Entonces Lucas empieza a regalarle, tarde a tarde, los capítulos de una novela que es también una solución: desde la caída de Bizancio hasta la Inglaterra de hoy, cuenta los avatares de Corazón, la forma femenina del Pleroma, de la eternidad y la salud. No es mera compasión amorosa o fervor creativo; la historia de una conversión espiritual se confunde con un la de una paranoia. Lucas cree Pam es Corazón. En el aire de condena que abruma a los tres, en las beatitudes que atisban, el narrador nunca puede demostrarse que no participa de una alucinación consensual; pero tampoco acepta algo que ha entrevisto: que este mundo no es la sombra de otro sino la cosa auténtica, «el Pleroma y no un índice imperfecto». Por eso queda atrapado en un ámbito intermedio, de esquivo compromiso, donde un latido de la historia da y otro quita, donde se intuye que la muerte es un tránsito pero perder lo querido sigue siendo insufrible.

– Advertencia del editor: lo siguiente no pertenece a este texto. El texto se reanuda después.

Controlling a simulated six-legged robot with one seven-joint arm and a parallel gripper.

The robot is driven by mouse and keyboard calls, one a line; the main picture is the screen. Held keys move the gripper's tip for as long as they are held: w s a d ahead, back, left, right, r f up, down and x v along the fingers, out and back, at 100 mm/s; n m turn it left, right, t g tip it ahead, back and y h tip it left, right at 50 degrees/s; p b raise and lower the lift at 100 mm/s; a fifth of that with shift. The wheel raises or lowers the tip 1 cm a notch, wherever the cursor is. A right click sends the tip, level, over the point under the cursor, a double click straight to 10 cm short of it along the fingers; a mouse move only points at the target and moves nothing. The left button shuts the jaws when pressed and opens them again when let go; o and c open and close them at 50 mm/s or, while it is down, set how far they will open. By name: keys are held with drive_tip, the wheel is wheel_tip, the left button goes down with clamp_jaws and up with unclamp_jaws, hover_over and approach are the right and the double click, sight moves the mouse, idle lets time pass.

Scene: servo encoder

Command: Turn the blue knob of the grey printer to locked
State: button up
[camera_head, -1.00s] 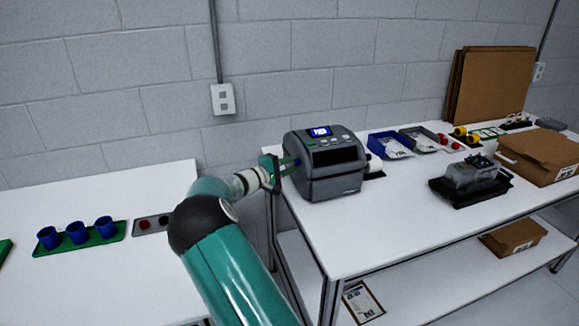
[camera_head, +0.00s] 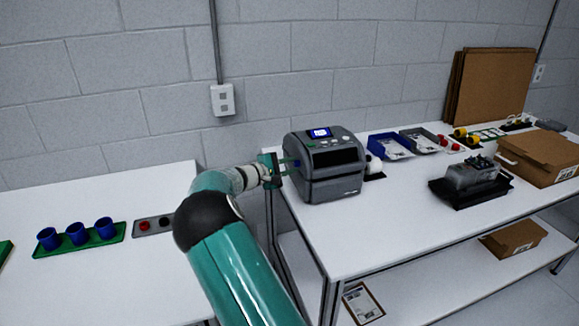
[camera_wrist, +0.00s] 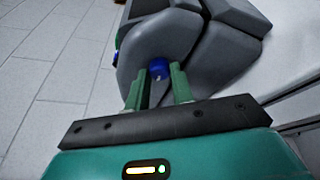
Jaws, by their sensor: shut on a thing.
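The grey printer (camera_head: 327,165) stands on the white table with its small lit screen facing up. In the wrist view its grey side (camera_wrist: 185,40) fills the upper middle. The blue knob (camera_wrist: 158,68) sticks out from that side, with a small pale mark on it. My gripper (camera_wrist: 160,76) has its two green fingers on either side of the knob and is shut on it. In the head view my gripper (camera_head: 287,165) is at the printer's left side. The knob is too small there to read its setting.
The printer's table (camera_head: 350,225) also holds a blue bin (camera_head: 390,147), a grey bin (camera_head: 420,143), a dark device on a black tray (camera_head: 470,180) and a cardboard box (camera_head: 540,155). A left table (camera_head: 90,285) holds blue cups (camera_head: 77,234) on a green tray.

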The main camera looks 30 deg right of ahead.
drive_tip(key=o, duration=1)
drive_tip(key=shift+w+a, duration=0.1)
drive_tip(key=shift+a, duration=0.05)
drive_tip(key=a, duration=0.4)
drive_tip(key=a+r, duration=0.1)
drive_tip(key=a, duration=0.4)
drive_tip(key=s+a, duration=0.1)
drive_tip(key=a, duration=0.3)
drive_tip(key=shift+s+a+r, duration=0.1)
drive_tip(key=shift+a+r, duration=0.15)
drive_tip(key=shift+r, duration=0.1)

¿Cómo se hace tragedia fantástica? En el lúgubre paisaje de la gnosis, Harrison introduce la luz de la Diosa madre. Para los gnósticos, la vida en un mundo de carencia y malestar no se remontaba a la caída de Adán sino a la delegación del Dios verdadero, escondido, en un creador ineficiente o maligno. El retorno a lo auténtico, el acabamiento del ser, requería conocimiento y purificación -una vuelta a la inocencia-. Pero era un camino tan sigzagueante y convulsivo como las manifestaciones del esplendor oculto. Si el tiempo cristiano es una línea recta hacia la salvación, el de los gnósticos era una línea quebrada. Pero el tiempo dela Diosa primigenia es cíclico. Entre todos está el inconsciente, y el mundo contemporáneo.
El curso del corazón trata de la percepción del tiempo. Harrison desecha casi toda la información habitual sobre los personajes y con episodios tangenciales hace el croquis inverso de otra vida, latente para todos, manifiesta para algunos en visiones no siempre afables.
Esa vida no es sólo un hecho psicológico individual: está abonada por una cultura que habita la nuestra, se debate por durar y, antes de sucumbir bajo la tradición central de Occidente, prefiere retraerse y elegir heraldos y voceros: Rilke, Kafka, Alfred Kubin; para Harrison, también Primo Levi.
En el tiempo quebrado el criterio del bien no es el ascenso, sino la regeneración. Hay un pasaje en que el narrador observa, días y días, pasear por un acantilado a una ciega, un parapléjico y un perro. Una tarde ver que esa cooperativa se desintegra en una pelea salvaje. Alarmado, quiere intervenir, pero el perro se lo impide. Entonces comprende que está protegiendo a la pareja; que esa gente no gruñe y se manosea por odio sino por deseo.
En este libro hondo e hiriente la realidad es siempre doble; nunca se sabe bien qué está pasando; el espanto se toca con el gozo; y -esto puede dar miedo- la muerte no termina nada.